-------- TASK INPUTS --------

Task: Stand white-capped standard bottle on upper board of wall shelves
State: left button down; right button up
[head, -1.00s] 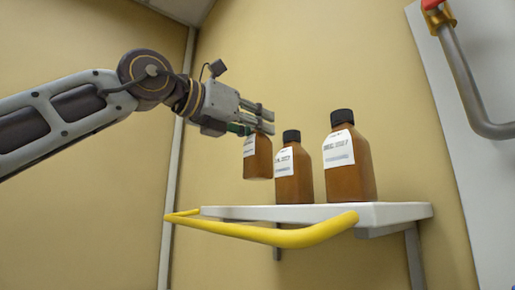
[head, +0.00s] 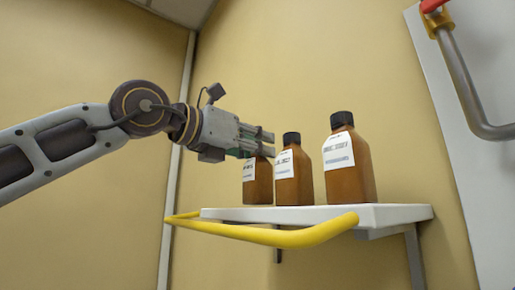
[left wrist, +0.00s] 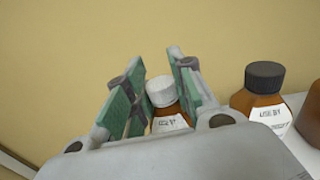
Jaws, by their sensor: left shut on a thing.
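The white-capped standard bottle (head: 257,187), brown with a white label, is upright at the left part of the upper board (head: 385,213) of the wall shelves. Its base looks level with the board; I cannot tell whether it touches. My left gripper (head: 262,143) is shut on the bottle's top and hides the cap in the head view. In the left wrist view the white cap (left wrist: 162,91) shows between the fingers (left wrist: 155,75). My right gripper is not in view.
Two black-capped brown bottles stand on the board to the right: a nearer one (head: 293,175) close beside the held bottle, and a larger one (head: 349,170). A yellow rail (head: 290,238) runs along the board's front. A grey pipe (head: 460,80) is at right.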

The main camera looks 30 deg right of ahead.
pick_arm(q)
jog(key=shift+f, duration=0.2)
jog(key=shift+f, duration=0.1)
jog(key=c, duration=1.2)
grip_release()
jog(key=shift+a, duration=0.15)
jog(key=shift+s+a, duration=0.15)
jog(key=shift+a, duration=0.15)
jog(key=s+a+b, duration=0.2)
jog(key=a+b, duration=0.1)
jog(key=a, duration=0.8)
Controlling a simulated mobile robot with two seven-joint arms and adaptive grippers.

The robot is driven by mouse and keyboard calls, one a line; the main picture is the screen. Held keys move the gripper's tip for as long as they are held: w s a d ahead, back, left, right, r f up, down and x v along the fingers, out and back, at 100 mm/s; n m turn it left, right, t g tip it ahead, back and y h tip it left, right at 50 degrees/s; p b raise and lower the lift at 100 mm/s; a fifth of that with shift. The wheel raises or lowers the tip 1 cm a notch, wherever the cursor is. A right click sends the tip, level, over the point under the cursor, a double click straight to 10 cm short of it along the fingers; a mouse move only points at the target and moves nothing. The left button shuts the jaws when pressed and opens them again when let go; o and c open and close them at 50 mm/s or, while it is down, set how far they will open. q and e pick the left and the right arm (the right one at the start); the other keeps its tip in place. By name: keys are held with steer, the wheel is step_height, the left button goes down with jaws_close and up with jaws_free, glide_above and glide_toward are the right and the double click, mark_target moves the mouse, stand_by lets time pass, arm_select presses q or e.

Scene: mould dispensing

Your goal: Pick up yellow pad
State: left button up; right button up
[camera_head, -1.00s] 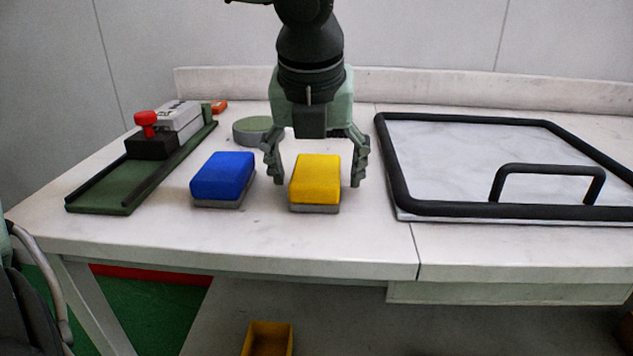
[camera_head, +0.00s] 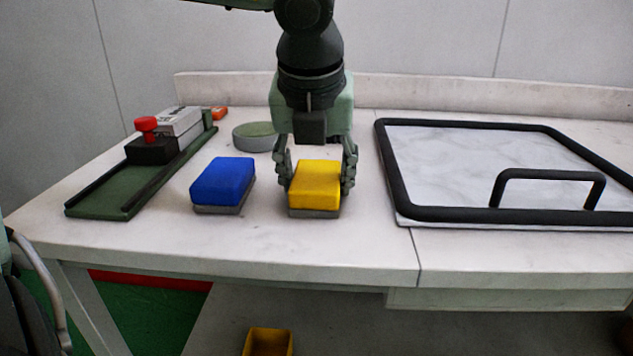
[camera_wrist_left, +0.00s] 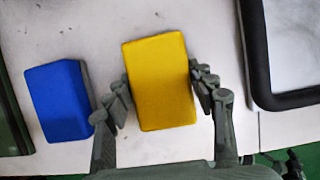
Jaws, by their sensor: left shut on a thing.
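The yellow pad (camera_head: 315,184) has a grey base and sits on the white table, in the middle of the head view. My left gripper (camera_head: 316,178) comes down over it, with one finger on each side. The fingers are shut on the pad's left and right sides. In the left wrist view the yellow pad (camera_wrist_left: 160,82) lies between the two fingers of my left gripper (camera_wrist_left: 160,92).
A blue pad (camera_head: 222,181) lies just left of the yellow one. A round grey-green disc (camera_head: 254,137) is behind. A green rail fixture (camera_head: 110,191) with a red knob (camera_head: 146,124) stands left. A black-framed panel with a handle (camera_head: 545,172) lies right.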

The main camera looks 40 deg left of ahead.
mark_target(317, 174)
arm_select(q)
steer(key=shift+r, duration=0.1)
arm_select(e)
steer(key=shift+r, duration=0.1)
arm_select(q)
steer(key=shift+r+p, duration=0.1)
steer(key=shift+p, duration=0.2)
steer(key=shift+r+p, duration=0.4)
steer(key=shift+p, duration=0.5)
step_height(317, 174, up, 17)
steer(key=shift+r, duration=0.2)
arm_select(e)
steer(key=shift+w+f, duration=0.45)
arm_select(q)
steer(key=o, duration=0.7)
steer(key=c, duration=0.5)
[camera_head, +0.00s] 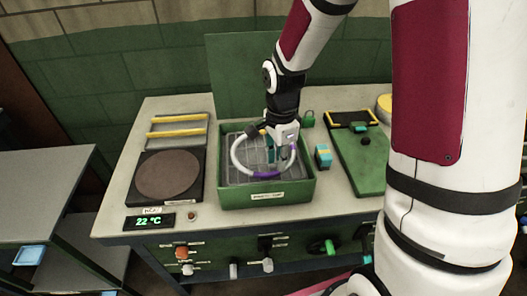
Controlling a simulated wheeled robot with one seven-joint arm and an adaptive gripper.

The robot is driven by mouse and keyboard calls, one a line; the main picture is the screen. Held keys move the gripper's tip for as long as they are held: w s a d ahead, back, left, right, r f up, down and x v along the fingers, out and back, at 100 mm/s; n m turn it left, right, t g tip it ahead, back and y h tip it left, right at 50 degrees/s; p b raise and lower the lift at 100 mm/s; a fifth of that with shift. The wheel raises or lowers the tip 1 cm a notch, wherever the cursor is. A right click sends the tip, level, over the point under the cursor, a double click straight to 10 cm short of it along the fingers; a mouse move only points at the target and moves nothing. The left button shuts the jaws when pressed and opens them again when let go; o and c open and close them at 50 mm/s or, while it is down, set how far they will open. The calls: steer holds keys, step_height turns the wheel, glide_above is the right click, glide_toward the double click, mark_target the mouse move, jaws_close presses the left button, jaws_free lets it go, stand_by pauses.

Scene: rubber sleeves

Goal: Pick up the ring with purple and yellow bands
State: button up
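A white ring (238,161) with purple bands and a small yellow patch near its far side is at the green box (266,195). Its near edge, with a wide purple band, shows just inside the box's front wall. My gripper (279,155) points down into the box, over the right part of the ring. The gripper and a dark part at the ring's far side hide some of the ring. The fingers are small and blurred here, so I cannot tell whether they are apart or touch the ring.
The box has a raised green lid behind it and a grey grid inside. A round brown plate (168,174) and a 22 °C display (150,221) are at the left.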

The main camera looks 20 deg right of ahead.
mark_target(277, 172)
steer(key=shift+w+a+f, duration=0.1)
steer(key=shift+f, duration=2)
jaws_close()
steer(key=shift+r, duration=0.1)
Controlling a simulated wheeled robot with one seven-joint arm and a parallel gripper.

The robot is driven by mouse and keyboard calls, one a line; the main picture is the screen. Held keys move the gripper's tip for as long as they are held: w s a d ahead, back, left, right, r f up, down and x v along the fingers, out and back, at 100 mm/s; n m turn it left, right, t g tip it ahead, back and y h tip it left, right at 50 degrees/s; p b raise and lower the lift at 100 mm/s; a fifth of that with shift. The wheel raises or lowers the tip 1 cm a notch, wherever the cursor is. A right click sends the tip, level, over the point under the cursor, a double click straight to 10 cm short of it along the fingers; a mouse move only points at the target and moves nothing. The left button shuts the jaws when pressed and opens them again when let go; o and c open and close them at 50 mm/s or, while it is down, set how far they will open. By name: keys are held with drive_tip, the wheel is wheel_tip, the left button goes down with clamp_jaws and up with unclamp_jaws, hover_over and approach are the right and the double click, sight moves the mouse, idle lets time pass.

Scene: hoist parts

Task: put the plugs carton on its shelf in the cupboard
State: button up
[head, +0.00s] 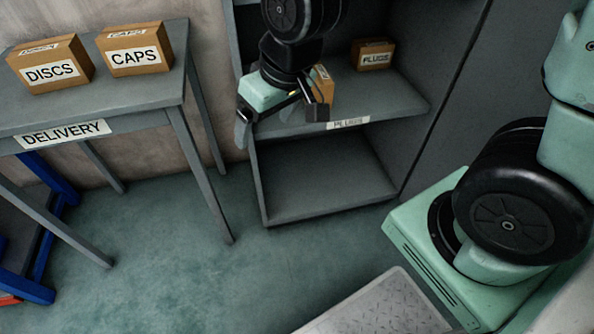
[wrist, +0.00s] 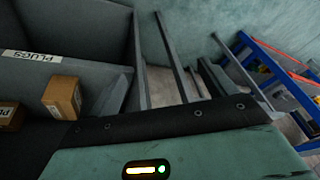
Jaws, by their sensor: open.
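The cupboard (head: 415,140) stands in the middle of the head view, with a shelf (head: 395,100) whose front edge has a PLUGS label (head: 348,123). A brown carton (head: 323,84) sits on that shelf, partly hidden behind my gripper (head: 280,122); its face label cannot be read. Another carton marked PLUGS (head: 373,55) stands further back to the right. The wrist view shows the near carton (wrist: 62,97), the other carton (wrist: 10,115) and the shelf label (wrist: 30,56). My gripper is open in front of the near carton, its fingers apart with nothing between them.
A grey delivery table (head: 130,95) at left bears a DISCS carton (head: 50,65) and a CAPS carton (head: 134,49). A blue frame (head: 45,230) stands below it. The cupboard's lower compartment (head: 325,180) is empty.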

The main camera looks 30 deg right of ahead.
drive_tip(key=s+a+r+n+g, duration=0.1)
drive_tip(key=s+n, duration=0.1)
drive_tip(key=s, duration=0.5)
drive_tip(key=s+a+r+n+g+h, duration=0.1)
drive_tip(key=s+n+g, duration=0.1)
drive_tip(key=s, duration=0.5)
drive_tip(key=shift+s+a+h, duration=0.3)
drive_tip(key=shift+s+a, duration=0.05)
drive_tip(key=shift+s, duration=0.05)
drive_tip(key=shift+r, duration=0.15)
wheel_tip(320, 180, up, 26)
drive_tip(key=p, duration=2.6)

--------

• TASK TO COMPLETE: Repeat the lines of the listing above verbatim, beginning at its first line and ending at the line containing "[left wrist, +0.00s]", which is included. Omit pictures.

• SOLUTION TO THIS TASK:
Task: Stand white-capped standard bottle on upper board of wall shelves
State: left button down; right button up
[head, -1.00s] 
[head, +0.00s] 
[left wrist, +0.00s] 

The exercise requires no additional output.